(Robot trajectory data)
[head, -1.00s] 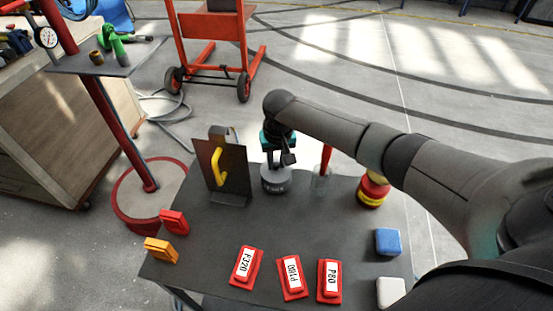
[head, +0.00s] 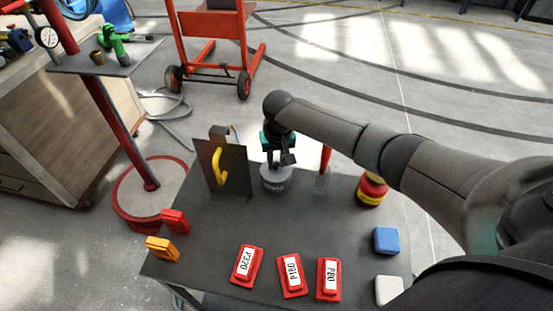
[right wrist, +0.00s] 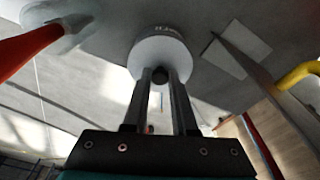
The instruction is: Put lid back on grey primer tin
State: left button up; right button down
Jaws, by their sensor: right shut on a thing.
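The grey primer tin (head: 276,181) stands upright on the dark table near its far edge. My right gripper (head: 283,158) is directly above it, pointing down. In the right wrist view my right gripper (right wrist: 160,80) has its two fingers shut on the black knob of the pale round lid (right wrist: 146,52). The lid lines up over the tin (right wrist: 172,31), whose lettered side shows behind it. I cannot tell whether the lid is fully seated or slightly above the rim. My left gripper is not in view.
A dark upright panel with a yellow handle (head: 218,165) stands left of the tin. A clear cup with a red stick (head: 322,180) and a red-yellow tin (head: 371,190) stand to the right. Red labelled blocks (head: 246,264) lie in front. The middle of the table (head: 240,222) is clear.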

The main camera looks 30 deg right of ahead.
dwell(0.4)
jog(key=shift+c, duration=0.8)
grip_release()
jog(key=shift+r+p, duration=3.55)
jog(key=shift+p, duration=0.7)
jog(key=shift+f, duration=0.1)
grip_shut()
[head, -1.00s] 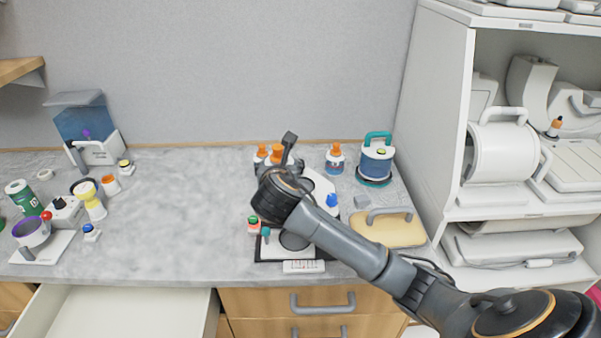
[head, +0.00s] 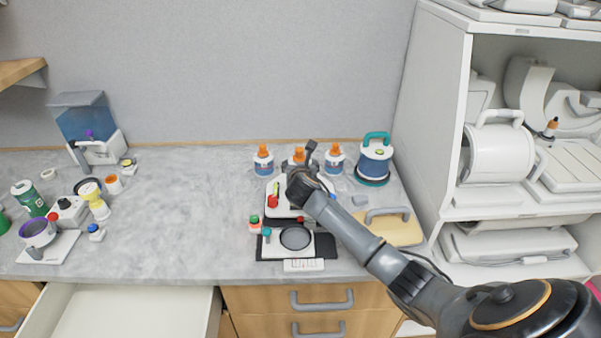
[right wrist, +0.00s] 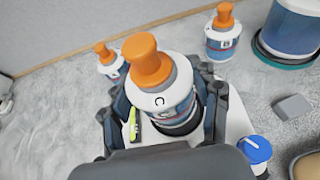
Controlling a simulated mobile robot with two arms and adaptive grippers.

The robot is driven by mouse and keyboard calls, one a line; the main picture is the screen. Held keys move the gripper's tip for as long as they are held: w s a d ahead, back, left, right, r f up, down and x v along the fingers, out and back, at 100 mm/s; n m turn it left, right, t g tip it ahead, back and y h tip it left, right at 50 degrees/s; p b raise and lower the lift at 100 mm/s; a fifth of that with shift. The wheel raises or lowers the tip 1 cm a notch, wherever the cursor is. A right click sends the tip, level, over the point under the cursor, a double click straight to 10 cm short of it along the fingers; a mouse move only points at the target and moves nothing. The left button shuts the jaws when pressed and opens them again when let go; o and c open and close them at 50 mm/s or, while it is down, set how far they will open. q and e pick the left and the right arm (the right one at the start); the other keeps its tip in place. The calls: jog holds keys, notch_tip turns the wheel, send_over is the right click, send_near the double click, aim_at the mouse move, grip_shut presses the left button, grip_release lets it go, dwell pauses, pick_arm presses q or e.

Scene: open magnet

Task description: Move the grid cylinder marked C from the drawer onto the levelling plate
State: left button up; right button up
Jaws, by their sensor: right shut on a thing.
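The grid cylinder marked C (right wrist: 172,95), white and blue with an orange knob, is upright between the fingers of my right gripper (right wrist: 168,115). In the head view my right gripper (head: 302,178) partly hides the cylinder (head: 299,158). The white levelling plate (head: 284,211) lies under the gripper, with a red knob and a green level vial; its blue knob (right wrist: 257,150) shows in the right wrist view. The cylinder is over the plate; whether its base touches it is hidden. The drawer (head: 120,312) is open at lower left, its visible part empty. My left gripper is out of view.
Two similar orange-topped cylinders stand behind, at left (head: 263,161) and right (head: 335,160). A blue canister (head: 375,160) with a teal handle stands at the back right. A black-based device (head: 296,240) sits in front. The counter's middle left is clear.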

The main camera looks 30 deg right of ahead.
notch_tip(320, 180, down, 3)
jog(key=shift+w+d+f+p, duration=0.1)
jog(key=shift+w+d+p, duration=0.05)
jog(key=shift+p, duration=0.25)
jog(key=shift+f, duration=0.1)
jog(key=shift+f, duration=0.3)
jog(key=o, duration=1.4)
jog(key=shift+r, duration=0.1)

§ Problem details
Repeat the listing verbatim. Skip the pictures.

§ The result
[head, -1.00s] 
[head, +0.00s] 
[right wrist, +0.00s] 
The instruction is: Put lid back on grey primer tin
State: left button up; right button down
Jaws, by their sensor: right shut on a thing.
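The grey primer tin (head: 276,181) stands upright on the dark table near its far edge. My right gripper (head: 283,158) is directly above it, pointing down. In the right wrist view my right gripper (right wrist: 160,80) has its two fingers shut on the black knob of the pale round lid (right wrist: 146,52). The lid lines up over the tin (right wrist: 172,31), whose lettered side shows behind it. I cannot tell whether the lid is fully seated or slightly above the rim. My left gripper is not in view.
A dark upright panel with a yellow handle (head: 218,165) stands left of the tin. A clear cup with a red stick (head: 322,180) and a red-yellow tin (head: 371,190) stand to the right. Red labelled blocks (head: 246,264) lie in front. The middle of the table (head: 240,222) is clear.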

The main camera looks 30 deg right of ahead.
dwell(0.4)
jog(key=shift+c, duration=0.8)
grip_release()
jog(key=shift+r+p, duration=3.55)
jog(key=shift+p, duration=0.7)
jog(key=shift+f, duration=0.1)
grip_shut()
[head, -1.00s] 
[head, +0.00s] 
[right wrist, +0.00s] 
Controlling a simulated mobile robot with two arms and adaptive grippers.

The robot is driven by mouse and keyboard calls, one a line; the main picture is the screen. Held keys move the gripper's tip for as long as they are held: w s a d ahead, back, left, right, r f up, down and x v along the fingers, out and back, at 100 mm/s; n m turn it left, right, t g tip it ahead, back and y h tip it left, right at 50 degrees/s; p b raise and lower the lift at 100 mm/s; a fifth of that with shift. The wheel raises or lowers the tip 1 cm a notch, wherever the cursor is. A right click sends the tip, level, over the point under the cursor, a double click straight to 10 cm short of it along the fingers; a mouse move only points at the target and moves nothing. The left button shuts the jaws when pressed and opens them again when let go; o and c open and close them at 50 mm/s or, while it is down, set how far they will open. q and e pick the left and the right arm (the right one at the start); the other keeps its tip in place. The calls: jog holds keys, notch_tip turns the wheel, send_over is the right click, send_near the double click, aim_at the mouse move, grip_shut presses the left button, grip_release lets it go, dwell pauses, pick_arm presses q or e.

Scene: open magnet

Task description: Move the grid cylinder marked C from the drawer onto the levelling plate
State: left button up; right button up
Jaws, by their sensor: right shut on a thing.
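The grid cylinder marked C (right wrist: 172,95), white and blue with an orange knob, is upright between the fingers of my right gripper (right wrist: 168,115). In the head view my right gripper (head: 302,178) partly hides the cylinder (head: 299,158). The white levelling plate (head: 284,211) lies under the gripper, with a red knob and a green level vial; its blue knob (right wrist: 257,150) shows in the right wrist view. The cylinder is over the plate; whether its base touches it is hidden. The drawer (head: 120,312) is open at lower left, its visible part empty. My left gripper is out of view.
Two similar orange-topped cylinders stand behind, at left (head: 263,161) and right (head: 335,160). A blue canister (head: 375,160) with a teal handle stands at the back right. A black-based device (head: 296,240) sits in front. The counter's middle left is clear.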

The main camera looks 30 deg right of ahead.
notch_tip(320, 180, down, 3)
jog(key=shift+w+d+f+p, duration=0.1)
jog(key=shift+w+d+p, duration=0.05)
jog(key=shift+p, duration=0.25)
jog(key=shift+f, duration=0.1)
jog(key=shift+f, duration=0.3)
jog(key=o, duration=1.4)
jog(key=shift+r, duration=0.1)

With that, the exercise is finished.